In April of 2001, a U.S. spy plane flying near the Chinese Island of Hainan was investigated by 2 Chinese fighter jets. A midair collision caused one jet to crash, and damaged the large EP-3, forcing an emergency landing on Chinese soil. All 24 crew members were detained until a diplomatic resolution could be settled. I remember this incident well because I had just booked my first flight to China. During that period, our US media spun the incident so predictably, painting the Chinese as the aggressors. At least half of my friends and family advised me to cancel my plans, to stay home where it’s safe and avoid the dangerous Chinese. At the time, I was shocked at the naive response from these otherwise intelligent friends of mine. Of course I respected their concern, but the incident was so obviously caused by us that I just couldn’t see how anyone could blame the Chinese.
I moved to Shanghai, China on August 21st, 2001. I remember sitting with my mother and sister right at the gate awaiting my plane. This was a defining moment in my life, and I felt waves of emotion as I prepared to let go my homeland for a journey out into the unknown. Looking back, this would be the last time my family could accompany me to the boarding gate at an American airport. After living in Shanghai for just 3 weeks, I was sharing dinner with my new friends at our local hole-in-the-wall restaurant. Dinner was done, beer was flowing, shenanigans ensued until Big Mike came running in shouting “We’re under attack!” Of course we had no idea what he was talking about. The guy liked the beer, and often led the jokes, but this time he was serious.

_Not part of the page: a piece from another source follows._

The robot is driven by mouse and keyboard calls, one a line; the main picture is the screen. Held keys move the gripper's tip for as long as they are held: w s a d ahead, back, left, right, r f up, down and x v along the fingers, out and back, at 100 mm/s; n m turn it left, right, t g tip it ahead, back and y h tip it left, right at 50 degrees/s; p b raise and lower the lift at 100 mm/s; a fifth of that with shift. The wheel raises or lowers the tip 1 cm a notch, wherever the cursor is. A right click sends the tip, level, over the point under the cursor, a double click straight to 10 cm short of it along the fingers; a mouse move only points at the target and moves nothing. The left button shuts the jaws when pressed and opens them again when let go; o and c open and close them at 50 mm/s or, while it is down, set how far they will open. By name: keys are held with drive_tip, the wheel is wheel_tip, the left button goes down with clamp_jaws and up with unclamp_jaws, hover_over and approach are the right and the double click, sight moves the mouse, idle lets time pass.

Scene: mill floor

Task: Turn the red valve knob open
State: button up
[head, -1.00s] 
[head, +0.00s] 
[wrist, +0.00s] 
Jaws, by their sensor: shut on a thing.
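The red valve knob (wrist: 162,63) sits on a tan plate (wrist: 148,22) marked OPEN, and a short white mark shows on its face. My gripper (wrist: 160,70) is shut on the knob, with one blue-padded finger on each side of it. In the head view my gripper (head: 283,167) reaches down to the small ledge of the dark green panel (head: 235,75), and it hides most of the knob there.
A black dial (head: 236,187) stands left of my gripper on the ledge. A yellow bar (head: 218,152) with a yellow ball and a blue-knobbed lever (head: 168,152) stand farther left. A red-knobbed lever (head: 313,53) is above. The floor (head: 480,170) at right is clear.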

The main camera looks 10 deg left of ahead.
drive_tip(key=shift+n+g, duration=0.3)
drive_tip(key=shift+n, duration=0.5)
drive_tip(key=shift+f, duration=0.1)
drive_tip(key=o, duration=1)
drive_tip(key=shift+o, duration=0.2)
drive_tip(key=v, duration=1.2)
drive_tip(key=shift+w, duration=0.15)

5 minutes later, I was in my apartment with the TV showing live footage of the World Trade Center. Smoke and flame poured out of one tower, and I saw the impact on the second tower. At the time, I was stunned, alarmed, shaken, worried, but not surprised. I called my family on Skype. I chatted with close friends I knew in NYC, some of whom actually were in the building when things started. Everyone in my immediate circle was safe as the whole nation reeled, glued to the news. Since then, I’ve heard my mom tell this story countless times. Apparently, I told her on the phone: “This is your son. Safe and sound in Communist China.” I didn’t mean to be cheeky, just talking straight.

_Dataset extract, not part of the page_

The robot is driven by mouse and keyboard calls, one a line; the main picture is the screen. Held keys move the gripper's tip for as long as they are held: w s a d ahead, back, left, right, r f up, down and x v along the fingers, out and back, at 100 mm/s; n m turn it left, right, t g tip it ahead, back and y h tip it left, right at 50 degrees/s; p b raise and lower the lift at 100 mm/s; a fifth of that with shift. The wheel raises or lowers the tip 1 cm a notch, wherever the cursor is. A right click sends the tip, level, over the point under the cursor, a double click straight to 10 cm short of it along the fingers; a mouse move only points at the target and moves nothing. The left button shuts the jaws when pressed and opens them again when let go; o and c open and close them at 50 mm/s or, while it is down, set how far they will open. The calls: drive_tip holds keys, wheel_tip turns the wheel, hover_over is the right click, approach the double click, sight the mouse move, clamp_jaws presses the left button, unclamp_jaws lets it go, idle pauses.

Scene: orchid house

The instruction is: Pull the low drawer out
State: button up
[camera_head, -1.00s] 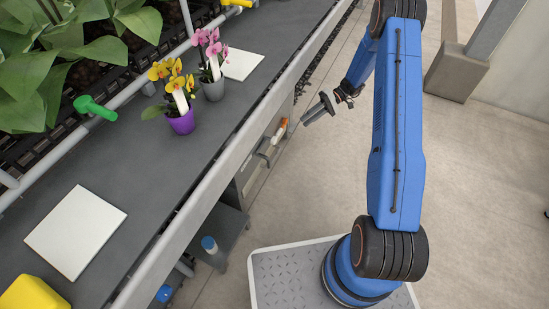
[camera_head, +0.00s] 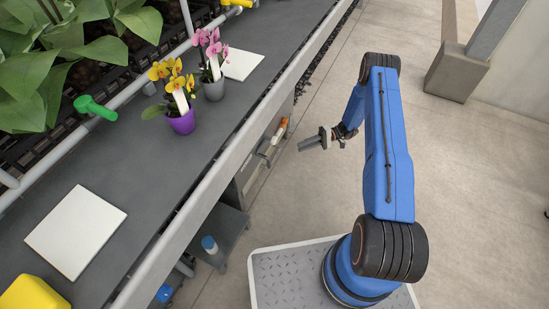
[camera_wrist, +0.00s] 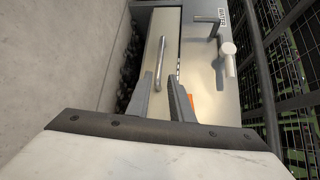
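In the wrist view the low drawer's cream front (camera_wrist: 169,28) is ahead, on the side nearest the floor, with a grey bar handle (camera_wrist: 161,62). The drawer looks closed. My gripper (camera_wrist: 161,86) is open, its two dark fingers apart with nothing between them. The handle lies ahead of the gap, apparently not touched. In the head view my gripper (camera_head: 301,146) is over the walkway, pointing left at the cabinet (camera_head: 246,177) under the bench, with floor visible between them. The low drawer's front is hidden there by the bench and the cabinet's upper parts.
Beside the low drawer, a panel carries a dark handle (camera_wrist: 207,22) and a white knob-like part (camera_wrist: 228,58). An orange item (camera_head: 281,129) is at the cabinet. The bench edge (camera_head: 235,142) overhangs it. The walkway right is clear.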

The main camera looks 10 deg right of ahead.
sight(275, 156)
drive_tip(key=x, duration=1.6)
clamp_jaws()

Are these events tragic? Yes! Are they necessary? No! Are they preventable? Yes! Do they happen the way the news describes them? Absolutely No! The funny thing about living in foreign countries is you quickly find the ‘news’ is interpreted and reported in different ways. Of course it’s biased everywhere. Media companies have their investors and political friends, independent reporters have limited circulation (and limited influence), and the facts of any event can be so easily manipulated by whoever controls the airways. Living in China, it’s very common to hear an American say something like this: “How can you live in a place where the government limits the media, controlling what the people can see?” My first response is always a giggle and a question… “What country are you from where such things don’t happen?” There’s an amazing quality in so many people that allows them to see an event, to see the obvious flaw in the story, and then continue to believe the often contradicting official report of what happened.

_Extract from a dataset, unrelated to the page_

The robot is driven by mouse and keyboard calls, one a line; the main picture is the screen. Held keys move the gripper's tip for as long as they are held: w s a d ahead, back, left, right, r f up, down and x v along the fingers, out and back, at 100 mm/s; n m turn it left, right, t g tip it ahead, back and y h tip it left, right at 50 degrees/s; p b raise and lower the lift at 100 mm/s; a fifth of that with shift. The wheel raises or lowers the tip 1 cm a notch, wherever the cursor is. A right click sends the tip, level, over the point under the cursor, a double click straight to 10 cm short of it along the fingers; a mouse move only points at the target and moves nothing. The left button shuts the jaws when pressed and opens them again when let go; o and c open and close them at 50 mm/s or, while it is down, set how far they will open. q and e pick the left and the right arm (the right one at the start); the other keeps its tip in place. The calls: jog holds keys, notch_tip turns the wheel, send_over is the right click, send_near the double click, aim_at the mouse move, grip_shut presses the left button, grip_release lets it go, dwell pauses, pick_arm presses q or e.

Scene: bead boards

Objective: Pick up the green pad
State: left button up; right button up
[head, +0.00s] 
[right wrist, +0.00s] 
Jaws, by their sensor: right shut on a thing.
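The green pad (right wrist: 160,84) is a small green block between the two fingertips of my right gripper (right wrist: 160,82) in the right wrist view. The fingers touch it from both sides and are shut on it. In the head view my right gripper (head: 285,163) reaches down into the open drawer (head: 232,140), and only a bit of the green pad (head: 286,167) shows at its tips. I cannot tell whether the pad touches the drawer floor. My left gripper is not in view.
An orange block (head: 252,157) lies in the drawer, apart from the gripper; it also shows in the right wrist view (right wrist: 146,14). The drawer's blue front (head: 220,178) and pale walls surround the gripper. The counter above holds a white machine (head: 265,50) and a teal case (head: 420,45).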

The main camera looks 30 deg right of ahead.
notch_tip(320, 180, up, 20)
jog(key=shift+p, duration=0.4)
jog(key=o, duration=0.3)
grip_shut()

I’m not going to launch into conspiracy theory here, or even cynicism. That’s a can of worms that goes nowhere good. My point is that people see what they want to see. And stepping out of the box is the best way I know to see it. The only reason I’m writing about this now is I am heartbroken when I see ‘the news’ in any country, but especially in my home. Every time I pay attention to what passes as news here, I am painfully reminded of how sick our society really is. Overpaid talking heads on the screen talking theory while this nation is in an advanced state of decay. I travel everywhere, and the most intimidating border crossing on Earth is when I return home. I am always met with xenophobic, paranoid ‘security’ who don’t travel themselves. They look me up and down, look at all the visas in my passport, and can’t fit me into their categories, can’t quite tell if I’m dangerous. I’ve learned that the best way through the checkpoints is simple answers and jokes. I’m not a threat. I respect the ‘security’ workers as individual humans, even I have no faith in their work. But it always makes me sad to return home to such conditions, where everyone believes they are free and secure, but the obvious truth tells a different story. I wish I could take a flight without removing my shoes, my belt, my dignity. I wish I could bring my family members to the gate. Alas, the rhetoric of the time is more powerful than the truth… or the people… that is a really painful pill to swallow.